A Filipina professor has won this year’s ASEAN-US Science Prize for Women.
Gay Jane Perez, an associate professor at the UP Diliman College of Science’s Environmental Science and Meteorology Department, led the DOST Philippines-Microsat program that successfully sent into orbit Diwata-1 in 2016.
Perez who will receive a cash prize of $20,000 is the first Filipino winner of the prestigious award given out by the Association of Southeast Asian Nations, US Agency for International Development and the Underwriters Laboratories (UL).
Perez won for her exceptional research on precision agriculture and how it can improve yield by using satellite observations in conjunction with models and ground data, to better derive and develop prediction tools for agriculture in the Philippines.

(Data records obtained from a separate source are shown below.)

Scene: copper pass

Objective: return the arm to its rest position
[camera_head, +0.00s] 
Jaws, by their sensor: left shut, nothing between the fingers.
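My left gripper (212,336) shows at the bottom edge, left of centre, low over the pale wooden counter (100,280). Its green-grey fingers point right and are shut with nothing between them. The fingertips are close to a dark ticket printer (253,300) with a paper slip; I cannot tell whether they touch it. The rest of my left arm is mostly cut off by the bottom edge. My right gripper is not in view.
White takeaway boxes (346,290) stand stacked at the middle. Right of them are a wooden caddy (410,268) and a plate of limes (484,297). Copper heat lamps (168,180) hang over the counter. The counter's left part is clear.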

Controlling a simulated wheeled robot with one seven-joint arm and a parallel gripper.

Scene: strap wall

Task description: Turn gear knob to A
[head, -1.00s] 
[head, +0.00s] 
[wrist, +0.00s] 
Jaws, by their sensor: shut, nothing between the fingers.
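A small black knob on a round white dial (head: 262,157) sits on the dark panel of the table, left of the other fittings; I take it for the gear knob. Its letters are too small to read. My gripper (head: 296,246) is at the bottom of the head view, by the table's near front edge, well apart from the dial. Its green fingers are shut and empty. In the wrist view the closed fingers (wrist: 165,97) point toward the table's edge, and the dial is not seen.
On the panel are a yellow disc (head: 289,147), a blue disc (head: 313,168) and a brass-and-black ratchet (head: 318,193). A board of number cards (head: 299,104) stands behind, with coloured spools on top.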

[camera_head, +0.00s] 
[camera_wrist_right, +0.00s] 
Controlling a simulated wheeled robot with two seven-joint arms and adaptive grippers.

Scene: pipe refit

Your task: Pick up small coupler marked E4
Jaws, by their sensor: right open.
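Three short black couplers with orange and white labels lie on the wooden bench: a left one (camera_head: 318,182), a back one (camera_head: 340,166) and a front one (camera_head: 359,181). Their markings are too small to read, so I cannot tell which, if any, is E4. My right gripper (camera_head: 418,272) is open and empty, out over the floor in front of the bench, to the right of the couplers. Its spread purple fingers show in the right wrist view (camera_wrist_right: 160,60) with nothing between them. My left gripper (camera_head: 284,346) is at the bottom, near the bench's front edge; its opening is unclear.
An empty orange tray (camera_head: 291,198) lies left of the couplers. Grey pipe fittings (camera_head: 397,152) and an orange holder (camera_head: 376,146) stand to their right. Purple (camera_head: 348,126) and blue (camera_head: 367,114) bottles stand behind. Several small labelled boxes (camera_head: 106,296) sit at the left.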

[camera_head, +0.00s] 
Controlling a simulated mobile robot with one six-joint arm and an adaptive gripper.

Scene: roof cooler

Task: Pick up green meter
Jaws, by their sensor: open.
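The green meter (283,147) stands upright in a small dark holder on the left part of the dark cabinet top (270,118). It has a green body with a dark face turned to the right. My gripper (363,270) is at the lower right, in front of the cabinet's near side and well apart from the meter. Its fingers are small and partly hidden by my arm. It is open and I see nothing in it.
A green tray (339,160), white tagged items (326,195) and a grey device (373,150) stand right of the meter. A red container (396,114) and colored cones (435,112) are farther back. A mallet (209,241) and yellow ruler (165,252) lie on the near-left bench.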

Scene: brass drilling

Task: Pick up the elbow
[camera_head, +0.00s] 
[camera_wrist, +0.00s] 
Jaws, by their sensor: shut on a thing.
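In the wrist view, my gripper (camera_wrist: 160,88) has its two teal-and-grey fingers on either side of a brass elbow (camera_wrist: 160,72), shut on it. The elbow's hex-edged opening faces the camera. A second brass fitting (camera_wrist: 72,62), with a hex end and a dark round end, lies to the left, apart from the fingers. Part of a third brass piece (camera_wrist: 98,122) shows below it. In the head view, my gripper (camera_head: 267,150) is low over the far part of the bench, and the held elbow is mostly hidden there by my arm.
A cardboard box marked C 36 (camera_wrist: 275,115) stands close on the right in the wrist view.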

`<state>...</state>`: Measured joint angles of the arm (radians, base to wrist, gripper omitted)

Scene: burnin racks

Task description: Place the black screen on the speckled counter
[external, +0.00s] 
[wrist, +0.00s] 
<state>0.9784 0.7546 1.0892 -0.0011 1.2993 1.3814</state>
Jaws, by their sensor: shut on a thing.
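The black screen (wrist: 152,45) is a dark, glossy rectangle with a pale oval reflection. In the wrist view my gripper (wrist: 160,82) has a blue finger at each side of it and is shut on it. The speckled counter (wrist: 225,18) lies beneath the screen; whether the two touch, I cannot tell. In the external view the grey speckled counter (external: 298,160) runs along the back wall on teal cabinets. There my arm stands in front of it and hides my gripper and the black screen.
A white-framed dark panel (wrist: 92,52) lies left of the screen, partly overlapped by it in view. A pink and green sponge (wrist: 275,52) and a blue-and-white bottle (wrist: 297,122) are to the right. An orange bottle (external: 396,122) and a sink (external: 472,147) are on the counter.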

She was chosen from a field of 45 scientist nominees in the ASEAN region.
Perez’s work on remote sensing examines spatial distribution of vegetation, temperature, precipitation and soil moisture that in turn provide the ability to assess drought impacts.
Her research also includes assessment of how drought evolves through time, which can be the basis of drought advisory and corresponding mitigation measures.
Perez received her doctoral degree in Physics from the National Institute of Physics in UP Diliman, and was a post-doctoral fellow at the NASA Goddard Space Flight Center.
The ASEAN-US Science Prize for Women was started by the United States government, in partnership with the ASEAN and UL to strengthen ASEAN science and technology capacity and gender equality and improvement.
Perez was one of two finalists, the other coming from Malaysia.